A day in Piemonte
A land of incredible gastronomic heritage
I firmly believe that there are some places in the world that have been incredibly blessed for their unique gastronomic offering. And Piemonte certainly occupies a high position amongst them all. A couple of weeks ago I visited this wonderful region for what we call a site inspection for one of our very demanding clients who is truly passionate about food and wine. It was actually a rather good excuse to go back to one of my favourite places. Visiting wineries and tasting amazing food is definitely the toughest part of our business!
I told him that Piemonte would have to be one of his first choices as it is here where the elevation Italian of gastronomy, preservation and respect for local ingredients plays a vital role in their culture and way of living. Home to the slow food movement, Piemonte is a land rich of culinary treasures that would make any foodie go crazy.
I started off in Turin, the capital of the region, which was actually Italy’ s capital between 1861 and 1864. After a short walk through its aristocratic avenues full of history and charm I had my first coupe the couer. I entered this small café considered by many a local institution to try “the” morning coffee: Bicerin. The sort of drink that would turn any bad morning into the best day of your life. A sublime blend of Espresso coffee, thick hot chocolate and foamy cream that makes Cappuccino look miserable. Incredibly delicious and rich and yet somehow light. Or maybe it was just me trying to justify the fact that I had two…
Subsequently to this glorious moment, I headed south of Torino and after approximately one hour drive I arrived in the Langhe area, a magical place indeed. A stunning landscape of gentle hills covered in vineyards, so beautiful that it was recently awarded as a UNESCO world heritage site which also gives birth to two of Italy’s finest wines: Barolo and Barbaresco. Although both wines come from the same grape, Nebbiolo, they are quite different. While the first is more austere and tannic, the second is more approachable and gentle the second, and that is why Barbaresco is often called Barolo’s sister. I eventually reached Serralunga, one of the many micro villages in the Langhe to meet an inspiring and passionate wine producer. A small artisan that interprets Barolo extremely classically. Ageing occurs in big oak barrel with long macerations and minimal intervention in the vineyard. The result was an elegant, profound and complex wine that will last in your cellar for ages.
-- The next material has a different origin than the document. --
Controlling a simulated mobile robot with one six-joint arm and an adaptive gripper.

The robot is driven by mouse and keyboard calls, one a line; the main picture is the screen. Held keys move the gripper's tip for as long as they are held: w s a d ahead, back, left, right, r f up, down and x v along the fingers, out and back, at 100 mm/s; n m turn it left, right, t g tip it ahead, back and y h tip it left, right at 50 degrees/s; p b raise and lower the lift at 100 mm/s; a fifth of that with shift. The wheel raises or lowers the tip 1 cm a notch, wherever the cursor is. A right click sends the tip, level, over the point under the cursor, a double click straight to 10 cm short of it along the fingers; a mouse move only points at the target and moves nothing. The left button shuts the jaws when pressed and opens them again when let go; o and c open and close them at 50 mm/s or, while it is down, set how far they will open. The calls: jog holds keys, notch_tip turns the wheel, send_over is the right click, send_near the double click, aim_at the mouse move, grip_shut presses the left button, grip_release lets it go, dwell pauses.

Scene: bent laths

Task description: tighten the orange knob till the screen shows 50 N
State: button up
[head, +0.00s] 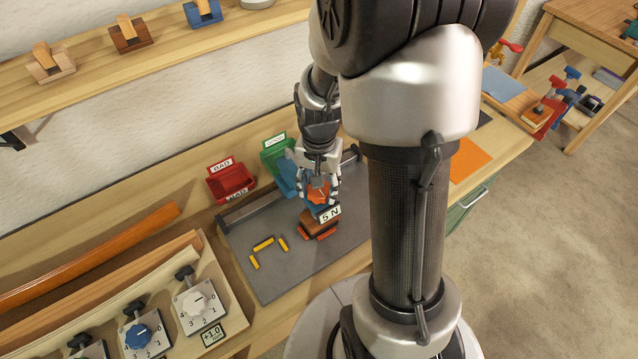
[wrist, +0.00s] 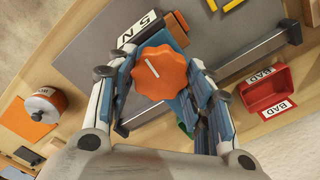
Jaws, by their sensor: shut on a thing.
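The orange knob (wrist: 161,72) has a scalloped rim and a white line on its top. My gripper (head: 318,190) is above it, and in the wrist view the fingers (wrist: 160,80) are closed on the knob from both sides. The knob (head: 318,192) is mostly hidden by my fingers in the head view. The screen (head: 330,214) beside it reads "5 N"; it also shows in the wrist view (wrist: 139,27). Under it is an orange and dark block-like base (head: 319,230) on the grey mat (head: 270,277).
A red BAD bin (head: 231,182) and a green bin (head: 277,155) stand behind the mat. Yellow strips (head: 263,243) lie on the mat. Dial blocks (head: 200,306) with a "+1.0" label are at the front left. An orange sheet (head: 469,160) lies at the right.

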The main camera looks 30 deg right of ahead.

A wine that requires time to reveal its full expression, very much like the locals here!
After this lovely tasting which obviously reflected into the purchase of some wine for personal use, unsurprisingly I was hungry again and that meant heading to a special family run trattoria that had been delighting generations of customers with their mouth-watering take on local classics. Home made Gnocchi with Castelmagno, Piemonte’s the king of cheese. A semi hard, semi fat blue cheese that when melted becomes something out of this world. This is a must when I come here, and yet its incredible how even though I dream about this dish on a regular basis, my imagination never matches the actual taste of this simple yet outstanding dish. I then of course went for a Brasato, braised Fassona beef (a local marvellous cattle breed) in Barolo wine served with creamy potatoes and sweet and sour Ivrea onions. All paired beautifully with a delicious glass of Barbera D’Asti, a hearty and full bodied red that typically plays on an interesting balance between sweetness and acidity, a great partner with rich food.
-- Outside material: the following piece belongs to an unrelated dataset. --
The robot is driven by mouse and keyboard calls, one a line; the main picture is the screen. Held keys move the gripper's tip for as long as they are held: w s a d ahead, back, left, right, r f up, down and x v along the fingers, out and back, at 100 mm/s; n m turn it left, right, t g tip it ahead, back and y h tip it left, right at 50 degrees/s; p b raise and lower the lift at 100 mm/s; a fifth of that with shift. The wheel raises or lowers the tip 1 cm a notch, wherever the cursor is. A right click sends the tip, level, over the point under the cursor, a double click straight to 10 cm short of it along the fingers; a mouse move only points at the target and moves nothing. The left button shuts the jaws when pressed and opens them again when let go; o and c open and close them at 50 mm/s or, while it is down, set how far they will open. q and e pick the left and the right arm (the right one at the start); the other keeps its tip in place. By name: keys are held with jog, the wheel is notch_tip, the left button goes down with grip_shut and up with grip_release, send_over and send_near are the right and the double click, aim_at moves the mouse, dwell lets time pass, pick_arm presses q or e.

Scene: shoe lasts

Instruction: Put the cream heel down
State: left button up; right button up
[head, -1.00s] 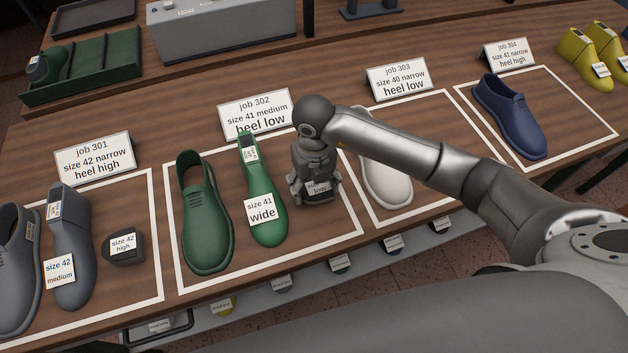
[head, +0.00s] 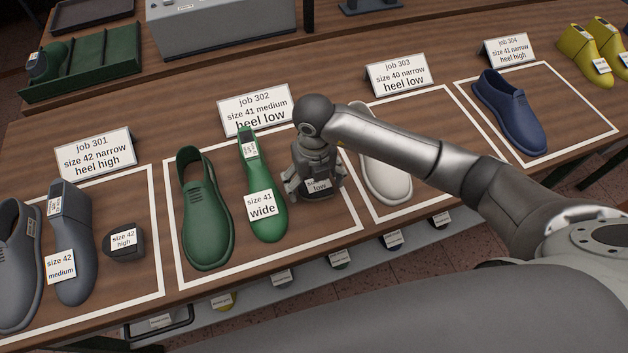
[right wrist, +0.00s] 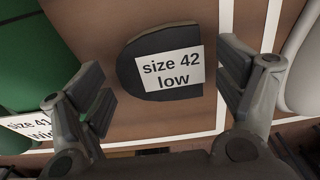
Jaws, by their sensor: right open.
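My right gripper (head: 315,184) is open over job 302's outlined space, its fingers apart on either side of a dark grey heel piece (right wrist: 130,72). The heel carries a white label reading "size 42 low". In the right wrist view the gripper (right wrist: 160,90) shows gaps between both fingers and the heel. The heel appears to rest on the wooden table; in the head view the gripper mostly hides it. I see no cream-coloured heel. My left gripper is not in view.
A green last (head: 268,224) labelled "size 41 wide" and a green shoe (head: 205,225) stand left of the gripper. A white shoe (head: 385,185) is to the right, partly behind my arm. The job 302 sign (head: 255,110) stands behind.

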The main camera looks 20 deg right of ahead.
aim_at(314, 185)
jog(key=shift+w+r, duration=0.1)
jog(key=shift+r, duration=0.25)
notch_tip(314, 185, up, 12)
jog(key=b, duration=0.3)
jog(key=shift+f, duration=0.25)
My next stop was Barbaresco, more precisely Montestefano where I met with one of the great Barbaresco’s producers. Here an elderly couple lives in a lovely house surrounded by vineyards with a breathtaking view where they run this small winery, a real jewel that only produces just over 10000 bottles of which the majority is Barbaresco and the rest is Dolcetto, a local everyday red. It was needless to say that the wine was so exceptional and graceful, a real artisanal excellence. And yet the most rewarding aspect was to drink it with the couple that made it. Hospitable, charming and humble people that love what they do and have dedicated their whole life to the mastering of this astonishing wine. All in all, it was a truly fascinating experience.
With my car now packed with delicious wine I headed to the town of Alba, famous world wide for its precious white truffles. The town is perhaps considered the gourmet capital of the Langhe as it is home to one of Italy’s most important wine schools and to many delicious food & wine “establishments”. But I was specifically here to end my day on a sweet note, as I knew that there was a tiny pastry shop known for making divine cakes. The philosophy here, once again is to source the best products from small artisans that share the same vision of making the best possible quality products. I went for the cake “torta alla nocciola”, as hazelnuts here really are something special (Nutella is from here) and represent a local excellence. Soft, fragrant, spongy, buttery with a persistent nutty taste that will inevitably bring a tear to your eye and make you want to go over the counter and hug the owner for a good 10 seconds. Don’t worry, he is used to it!